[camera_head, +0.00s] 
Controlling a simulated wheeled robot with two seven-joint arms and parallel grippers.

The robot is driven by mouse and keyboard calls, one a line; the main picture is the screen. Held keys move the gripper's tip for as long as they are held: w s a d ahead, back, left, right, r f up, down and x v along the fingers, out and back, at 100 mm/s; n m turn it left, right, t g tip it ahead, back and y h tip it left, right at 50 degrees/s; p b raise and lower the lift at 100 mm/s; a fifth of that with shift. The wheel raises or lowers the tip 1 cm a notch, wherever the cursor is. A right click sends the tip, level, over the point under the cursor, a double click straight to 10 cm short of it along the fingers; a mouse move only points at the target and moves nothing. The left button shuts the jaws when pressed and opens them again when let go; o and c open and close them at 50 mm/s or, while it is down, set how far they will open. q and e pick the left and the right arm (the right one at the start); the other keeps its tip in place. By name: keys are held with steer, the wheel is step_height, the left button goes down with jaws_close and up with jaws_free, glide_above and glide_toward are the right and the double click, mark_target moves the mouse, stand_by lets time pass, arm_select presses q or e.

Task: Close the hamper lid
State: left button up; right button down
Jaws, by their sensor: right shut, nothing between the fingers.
************
What are the exact lines from the beginning of the material through the line containing "Controlling a simulated"? Write out those lines alone.

RESULT OF THE TASK.
[camera_head, +0.00s] 
Controlling a simulated wheeled robot with two seven-joint arms and parallel grippers.

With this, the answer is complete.